栽培植物と農耕の起源

栽培植物と農耕の起源 (岩波新書 青版 G-103)

栽培植物と農耕の起源 (岩波新書 青版 G-103)

面白い。1966年発行であるが、古さが感じられない。根菜農耕文化、照葉樹林文化、サバンナ農耕文化、地中海農耕文化に分けて、農耕の起源を述べている。

  • 野生種と栽培種の違いは、種が自然に落ちるかどうか。基本は一年生。
  • バナナは一番重要な果物
  • ヤムイモは、ナガイモ(トロロイモ)、タロイモは、サトイモ
  • サトウキビの絞り汁は、栄養価に富んでおり、牛乳に次いで優れた栄養食品。
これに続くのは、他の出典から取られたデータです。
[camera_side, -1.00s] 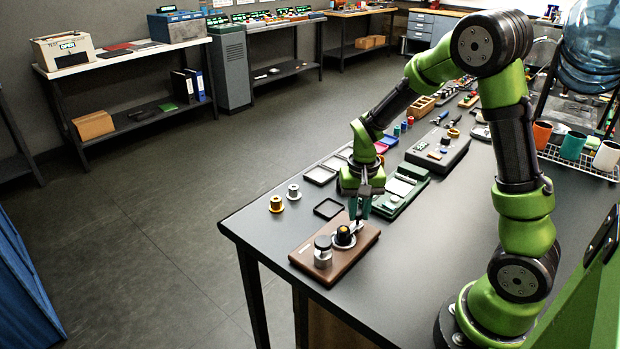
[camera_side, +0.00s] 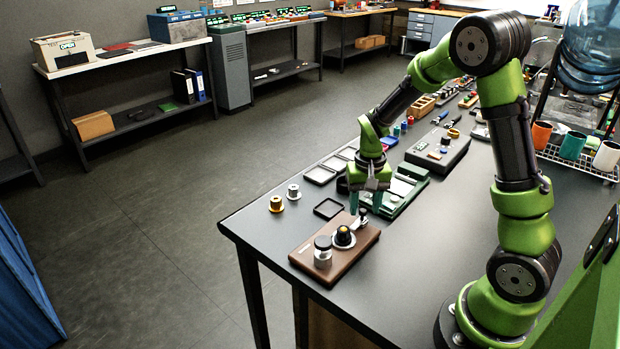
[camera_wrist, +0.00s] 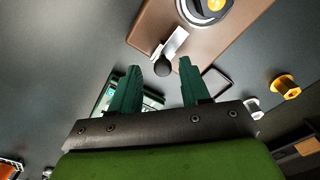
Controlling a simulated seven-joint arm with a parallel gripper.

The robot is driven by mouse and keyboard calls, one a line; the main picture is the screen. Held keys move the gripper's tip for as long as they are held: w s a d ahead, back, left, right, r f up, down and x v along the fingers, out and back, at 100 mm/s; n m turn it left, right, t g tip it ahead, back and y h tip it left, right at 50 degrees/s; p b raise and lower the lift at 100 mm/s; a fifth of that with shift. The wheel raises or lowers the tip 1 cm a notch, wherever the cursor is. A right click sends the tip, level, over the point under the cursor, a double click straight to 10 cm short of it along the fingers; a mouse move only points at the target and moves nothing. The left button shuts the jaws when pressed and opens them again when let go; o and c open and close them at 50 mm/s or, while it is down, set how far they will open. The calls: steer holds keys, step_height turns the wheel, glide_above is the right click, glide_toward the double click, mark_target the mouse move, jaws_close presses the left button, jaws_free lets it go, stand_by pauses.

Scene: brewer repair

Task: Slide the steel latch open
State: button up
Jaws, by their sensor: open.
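The steel latch (camera_side: 359,223) is a short bright bar on the brown box (camera_side: 306,257), beside a round dial with a dark and yellow cap (camera_side: 343,236). In the wrist view the latch (camera_wrist: 173,44) reaches the box's edge and carries a dark round knob (camera_wrist: 162,67) at its near end. My gripper (camera_side: 365,205) is open over that end of the box, with green fingers pointing down. In the wrist view the knob appears between the fingertips of my gripper (camera_wrist: 160,67). I cannot tell whether either finger touches it.
A clear jar with a grey lid (camera_side: 323,251) stands on the box's near end. Brass (camera_side: 277,204) and silver (camera_side: 293,192) spools and a shallow black tray (camera_side: 328,208) lie to the left. A green device (camera_side: 405,190) is close behind my gripper.

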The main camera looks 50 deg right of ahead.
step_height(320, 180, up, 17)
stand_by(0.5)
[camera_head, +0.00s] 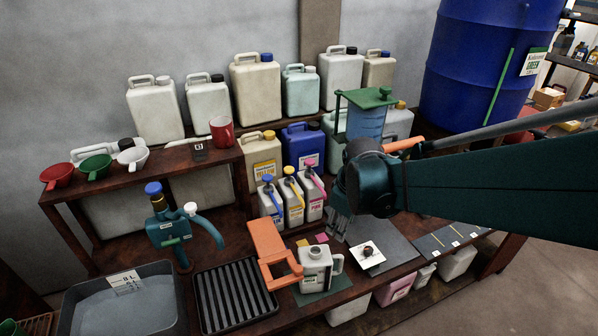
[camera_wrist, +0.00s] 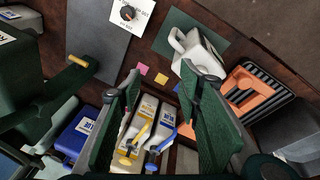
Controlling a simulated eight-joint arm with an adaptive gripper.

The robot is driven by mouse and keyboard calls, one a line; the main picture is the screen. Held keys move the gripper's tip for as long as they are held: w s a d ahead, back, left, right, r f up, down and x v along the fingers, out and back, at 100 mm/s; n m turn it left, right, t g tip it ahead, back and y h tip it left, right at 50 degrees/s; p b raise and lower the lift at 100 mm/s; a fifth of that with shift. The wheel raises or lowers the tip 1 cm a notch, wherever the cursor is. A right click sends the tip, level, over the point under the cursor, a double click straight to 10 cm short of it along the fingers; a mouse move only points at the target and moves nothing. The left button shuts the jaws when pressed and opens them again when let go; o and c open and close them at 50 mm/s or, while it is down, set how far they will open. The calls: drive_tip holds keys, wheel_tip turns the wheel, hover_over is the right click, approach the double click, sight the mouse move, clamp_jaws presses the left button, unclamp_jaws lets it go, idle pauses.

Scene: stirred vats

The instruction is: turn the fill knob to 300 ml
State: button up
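A dark round knob (camera_head: 367,252) sits on a small white square plate (camera_head: 359,263) on the bench, to the right of a white jug (camera_head: 316,268). The knob also shows at the top of the wrist view (camera_wrist: 128,13), with small print around it that I cannot read. My gripper (camera_head: 339,228) hangs above the bench, behind and slightly left of the knob in the head view.
An orange stand (camera_head: 266,240) is beside the jug. A clear blue vessel with a green frame (camera_head: 366,122) stands behind my arm. A grey mat (camera_head: 390,236) lies bare right of the knob.

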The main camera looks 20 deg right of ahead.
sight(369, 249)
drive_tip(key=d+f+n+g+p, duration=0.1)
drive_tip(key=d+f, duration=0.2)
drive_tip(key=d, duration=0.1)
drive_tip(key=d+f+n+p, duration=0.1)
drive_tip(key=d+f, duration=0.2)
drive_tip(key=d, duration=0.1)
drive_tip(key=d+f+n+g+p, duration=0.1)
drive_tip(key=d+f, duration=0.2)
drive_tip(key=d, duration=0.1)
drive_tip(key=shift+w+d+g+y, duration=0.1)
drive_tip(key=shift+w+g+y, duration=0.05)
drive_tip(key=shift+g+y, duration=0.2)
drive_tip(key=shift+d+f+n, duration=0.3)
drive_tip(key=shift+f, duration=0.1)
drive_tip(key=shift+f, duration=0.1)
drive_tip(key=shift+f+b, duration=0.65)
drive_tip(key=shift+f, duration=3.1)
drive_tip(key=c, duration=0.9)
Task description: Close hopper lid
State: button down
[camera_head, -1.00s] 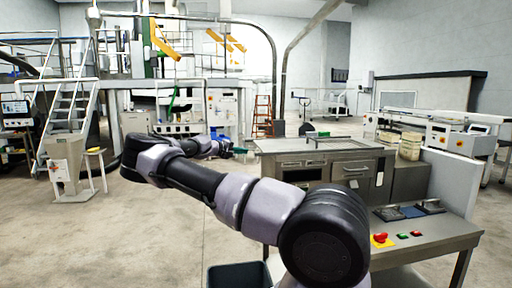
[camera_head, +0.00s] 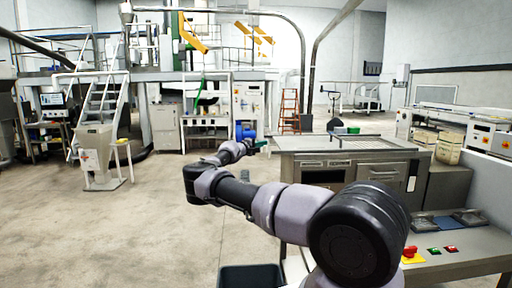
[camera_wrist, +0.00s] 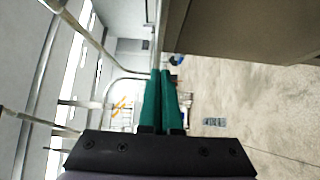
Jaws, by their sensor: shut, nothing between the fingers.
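A pale grey hopper-like unit (camera_head: 97,152) with a tapered top stands on the floor at the left of the head view. It is too small there to tell how its lid lies. My gripper (camera_head: 262,143) is far to the right of it, near the left end of a grey metal bench. In the wrist view my gripper (camera_wrist: 165,72) shows two green fingers lying together, shut and empty. No lid can be made out in the wrist view.
The metal bench (camera_head: 350,163) stands close beside my arm at the right. A control table (camera_head: 455,262) with a red knob is at front right. A dark bin (camera_head: 250,277) is on the floor at front. White stairs (camera_head: 103,98) rise behind the hopper-like unit. The floor at left is clear.

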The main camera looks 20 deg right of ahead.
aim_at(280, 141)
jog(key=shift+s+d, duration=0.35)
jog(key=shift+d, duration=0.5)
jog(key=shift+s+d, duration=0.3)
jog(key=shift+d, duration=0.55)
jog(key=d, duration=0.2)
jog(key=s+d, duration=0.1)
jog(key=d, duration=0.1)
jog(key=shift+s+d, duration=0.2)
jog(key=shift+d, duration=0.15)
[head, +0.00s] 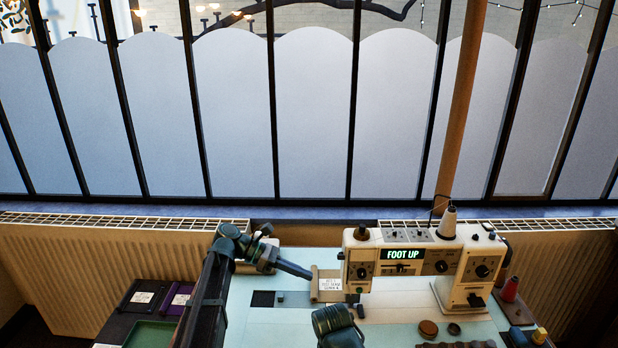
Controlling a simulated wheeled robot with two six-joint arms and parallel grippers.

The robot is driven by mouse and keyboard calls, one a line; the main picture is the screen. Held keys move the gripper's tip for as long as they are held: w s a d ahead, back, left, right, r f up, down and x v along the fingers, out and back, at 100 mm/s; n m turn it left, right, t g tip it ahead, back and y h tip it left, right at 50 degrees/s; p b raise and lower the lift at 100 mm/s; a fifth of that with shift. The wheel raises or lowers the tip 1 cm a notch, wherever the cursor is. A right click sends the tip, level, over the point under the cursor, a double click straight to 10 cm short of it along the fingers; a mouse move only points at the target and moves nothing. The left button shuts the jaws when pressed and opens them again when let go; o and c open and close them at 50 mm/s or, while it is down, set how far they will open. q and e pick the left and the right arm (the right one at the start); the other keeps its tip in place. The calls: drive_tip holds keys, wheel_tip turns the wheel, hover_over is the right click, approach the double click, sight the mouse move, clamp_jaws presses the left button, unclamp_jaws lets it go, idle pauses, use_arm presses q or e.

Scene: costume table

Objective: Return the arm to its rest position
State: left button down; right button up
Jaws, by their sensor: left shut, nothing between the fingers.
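My left arm comes up from the bottom left and bends over the table. Its gripper (300,271) is dark, slim and shut with nothing in it. The white sewing machine (440,235) stands on the pale blue table (290,325), with a lit panel reading "FOOT UP" (402,254). A dark green rounded part, like one of my arm links, shows at the bottom middle. My right gripper is not visible.
A dark tray with cards (143,297) and a green tray (150,335) lie at the left. Radiators (110,262) and a paned window rise behind. The table's middle is fairly clear.

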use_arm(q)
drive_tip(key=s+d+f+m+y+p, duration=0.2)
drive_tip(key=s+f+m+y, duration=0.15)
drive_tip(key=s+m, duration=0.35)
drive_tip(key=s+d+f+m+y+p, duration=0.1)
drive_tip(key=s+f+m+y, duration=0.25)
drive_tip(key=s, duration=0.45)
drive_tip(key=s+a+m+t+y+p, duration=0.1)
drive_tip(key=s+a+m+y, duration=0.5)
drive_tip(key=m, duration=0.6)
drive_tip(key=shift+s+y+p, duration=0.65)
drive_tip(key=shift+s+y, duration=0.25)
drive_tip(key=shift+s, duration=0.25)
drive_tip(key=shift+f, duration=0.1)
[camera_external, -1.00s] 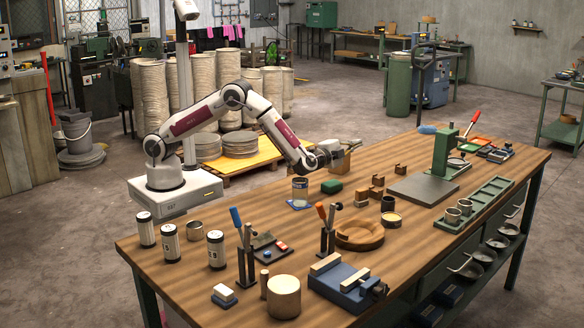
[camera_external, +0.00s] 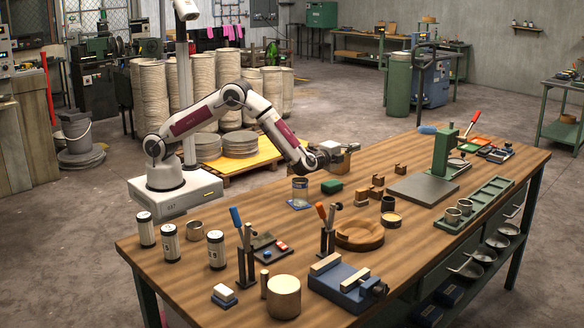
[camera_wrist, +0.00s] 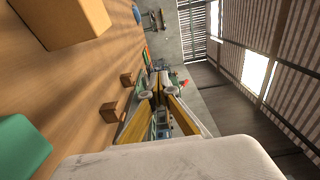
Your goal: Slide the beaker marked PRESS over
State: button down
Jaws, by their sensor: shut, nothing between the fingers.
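The vessel is not clearly visible in the wrist view.
A green block (camera_external: 331,186) sits right of the vessel, with small wooden blocks (camera_external: 376,183) beyond. Labelled canisters (camera_external: 216,250) stand at left. A grey plate (camera_external: 420,191) lies at right.

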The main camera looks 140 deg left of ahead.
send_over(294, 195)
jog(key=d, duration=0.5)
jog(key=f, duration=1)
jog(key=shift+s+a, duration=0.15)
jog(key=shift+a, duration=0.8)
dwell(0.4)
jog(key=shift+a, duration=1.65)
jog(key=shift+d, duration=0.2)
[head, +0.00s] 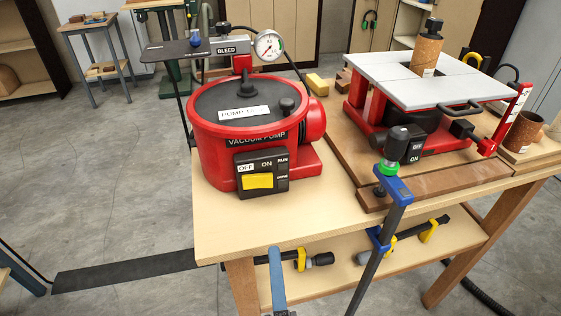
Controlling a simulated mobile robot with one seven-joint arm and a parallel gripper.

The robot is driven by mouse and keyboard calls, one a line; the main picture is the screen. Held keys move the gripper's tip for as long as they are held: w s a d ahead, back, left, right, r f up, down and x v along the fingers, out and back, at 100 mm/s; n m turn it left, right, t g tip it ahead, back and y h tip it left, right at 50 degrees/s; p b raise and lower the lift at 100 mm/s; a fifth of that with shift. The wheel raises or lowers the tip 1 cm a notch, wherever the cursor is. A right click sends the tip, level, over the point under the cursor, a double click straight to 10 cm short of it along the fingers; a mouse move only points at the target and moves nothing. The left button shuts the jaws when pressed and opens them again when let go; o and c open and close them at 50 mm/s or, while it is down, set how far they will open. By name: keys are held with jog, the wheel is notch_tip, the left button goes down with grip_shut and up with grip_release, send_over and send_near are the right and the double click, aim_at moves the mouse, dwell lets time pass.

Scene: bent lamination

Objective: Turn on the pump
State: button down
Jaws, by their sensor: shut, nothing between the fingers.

砂糖は、牛乳に対するバターに相当する。
  • 照葉樹林文化では、麹を使って酒を製造する(他の文化では見られない)

唯一、述べていることが外れているのは、コメとムギの比較で、

コメからコムギに転換した民族は存在しないのに、コムギ食民族はどんどん米食をとり入れている現状である。明日の人類の種穀は、コムギよりコメとなる傾向が認められると認識すべきである。

と書いているが、近年の日本の米離れ、減反を予測できなかったのは残念。

これの現代版をどなたか書いてくれないだろうか。